Monitor Data Flows
After you have completed building and debugging your data flow, you will want to schedule your data flow to execute on a schedule within the context of a pipeline. You can schedule the pipeline from Azure Data Factory using Triggers. Or you can use the Trigger Now option from the Azure Data Factory Pipeline Builder to execute a single-run execution to test your data flow within the pipeline context.
When you execute your pipeline, you will be able to monitor the pipeline and all of the activities contained in the pipeline including the Data Flow activity. Click on the monitor icon in the left-hand Azure Data Factory UI panel. You will see a screen similar to the one below. The highlighted icons will allow you to drill into the activities in the pipeline, including the Data Flow activity.
You will see statistics at this level as well including the run times and status. The Run ID at the activity level is different that the Run ID at the pipeline level. The Run ID at the previous level is for the pipeline. Clicking the eyeglasses will give you deep details on your data flow execution.

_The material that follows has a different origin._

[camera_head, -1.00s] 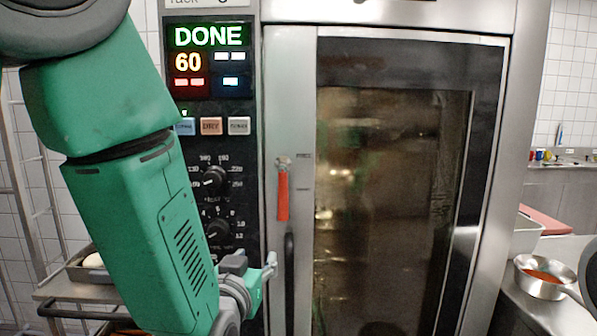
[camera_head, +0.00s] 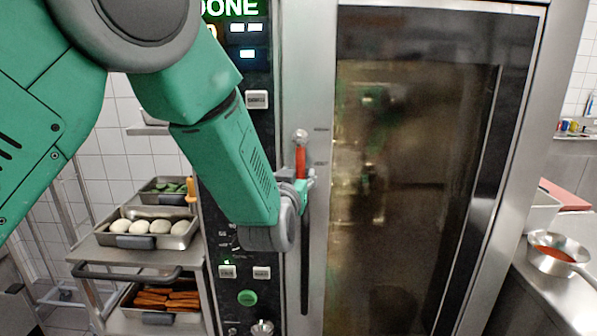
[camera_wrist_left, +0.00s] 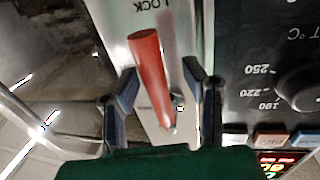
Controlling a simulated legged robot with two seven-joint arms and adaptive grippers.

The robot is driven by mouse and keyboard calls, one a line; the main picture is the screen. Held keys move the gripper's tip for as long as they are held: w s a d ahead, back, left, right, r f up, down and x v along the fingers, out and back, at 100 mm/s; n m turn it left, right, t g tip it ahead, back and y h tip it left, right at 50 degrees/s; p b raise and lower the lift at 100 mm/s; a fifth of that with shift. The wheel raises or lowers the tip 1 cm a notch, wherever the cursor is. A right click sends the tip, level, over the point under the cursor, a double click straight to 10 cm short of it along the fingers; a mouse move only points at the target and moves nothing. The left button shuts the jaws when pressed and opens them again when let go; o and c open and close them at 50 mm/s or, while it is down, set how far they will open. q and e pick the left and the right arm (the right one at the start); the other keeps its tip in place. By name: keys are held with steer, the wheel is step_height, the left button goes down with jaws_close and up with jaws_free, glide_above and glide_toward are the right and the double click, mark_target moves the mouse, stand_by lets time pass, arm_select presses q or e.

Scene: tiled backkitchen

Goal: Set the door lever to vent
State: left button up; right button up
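The door lever (camera_head: 300,160) has a red grip hanging down from a round metal pivot on the oven door's left frame. My left gripper (camera_head: 308,183) is at its lower part and hides the grip's end in the head view. In the left wrist view the red lever (camera_wrist_left: 148,65) stands between the two fingers of my left gripper (camera_wrist_left: 159,70). The fingers are open, with a gap on both sides of it. The lever's free end points toward an upside-down LOCK label (camera_wrist_left: 155,8). The vent mark cannot be read. My right gripper is out of view.
A dark vertical door handle (camera_head: 305,260) runs below the lever. The control panel (camera_head: 247,100) is left of the door. A steel pan (camera_head: 555,256) sits on the right counter.

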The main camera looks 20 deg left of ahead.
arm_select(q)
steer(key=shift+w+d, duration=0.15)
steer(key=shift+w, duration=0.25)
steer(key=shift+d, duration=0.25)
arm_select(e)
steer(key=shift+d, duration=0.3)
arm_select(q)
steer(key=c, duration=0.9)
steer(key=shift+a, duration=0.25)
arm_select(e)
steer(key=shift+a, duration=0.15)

When you are in the graphical node monitoring view, you will see a simplified view-only version of your data flow graph.
View Data Flow Execution Plans
When your Data Flow is executed in Spark, Azure Data Factory determines optimal code paths based on the entirety of your data flow. Additionally, the execution paths may occur on different scale-out nodes and data partitions. Therefore, the monitoring graph represents the design of your flow, taking into account the execution path of your transformations. When you click on individual nodes, you will see "groupings" that represent code that was executed together on the cluster. The timings and counts that you see represent those groups as opposed to the individual steps in your design.

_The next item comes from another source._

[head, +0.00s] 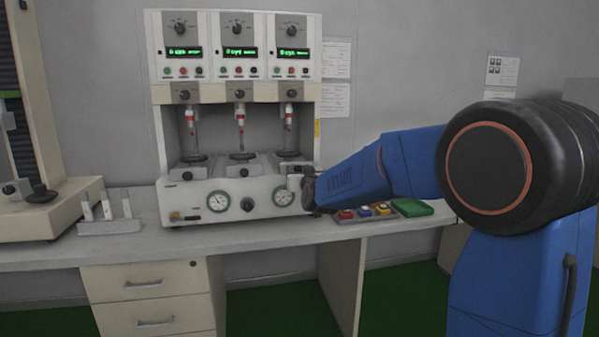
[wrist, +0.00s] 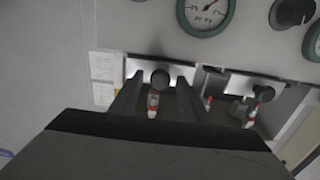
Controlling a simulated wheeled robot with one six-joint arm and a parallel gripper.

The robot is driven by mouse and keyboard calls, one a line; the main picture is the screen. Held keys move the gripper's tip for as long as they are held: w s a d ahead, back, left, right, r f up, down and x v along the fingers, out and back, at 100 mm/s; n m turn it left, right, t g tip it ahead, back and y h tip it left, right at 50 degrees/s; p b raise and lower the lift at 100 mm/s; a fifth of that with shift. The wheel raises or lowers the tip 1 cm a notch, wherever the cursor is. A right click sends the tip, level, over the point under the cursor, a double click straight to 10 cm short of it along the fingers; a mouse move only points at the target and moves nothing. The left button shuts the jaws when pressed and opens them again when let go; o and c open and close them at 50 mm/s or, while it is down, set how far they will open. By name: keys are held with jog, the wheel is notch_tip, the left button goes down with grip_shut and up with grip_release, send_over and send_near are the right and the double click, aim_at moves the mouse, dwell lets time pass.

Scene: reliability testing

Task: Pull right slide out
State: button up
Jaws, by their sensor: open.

When you click on the open space in the monitoring window, the stats in the bottom pane will display timing and row counts for each Sink and the transformations that led to the sink data for transformation lineage.
When you select individual transformations, you will receive additional feedback on the right-hand panel that shows partition stats, column counts, skewness (how evenly is the data distributed across partitions), and kurtosis (how spiky is the data).
When you click on the Sink in the node view, you will see column lineage. There are three different methods that columns are accumulated throughout your data flow to land in the Sink. They are:
- Computed: You use the column for conditional processing or within an expression in your data flow, but do not land it in the Sink
- Derived: The column is a new column that you generated in your flow, i.e. it was not present in the Source
- Mapped: The column originated from the source and your are mapping it to a sink field
- Data flow status: The current status of your execution
- Cluster startup time: Amount of time to acquire the JIT Spark compute environment for your data flow execution
- Number of transforms: How many transformation steps are being executed in your flow
This icon means that the transformation data was already cached on the cluster, so the timings and execution path have taken that into account:
You will also see green circle icons in the transformation. They represent a count of the number of sinks that data is flowing into.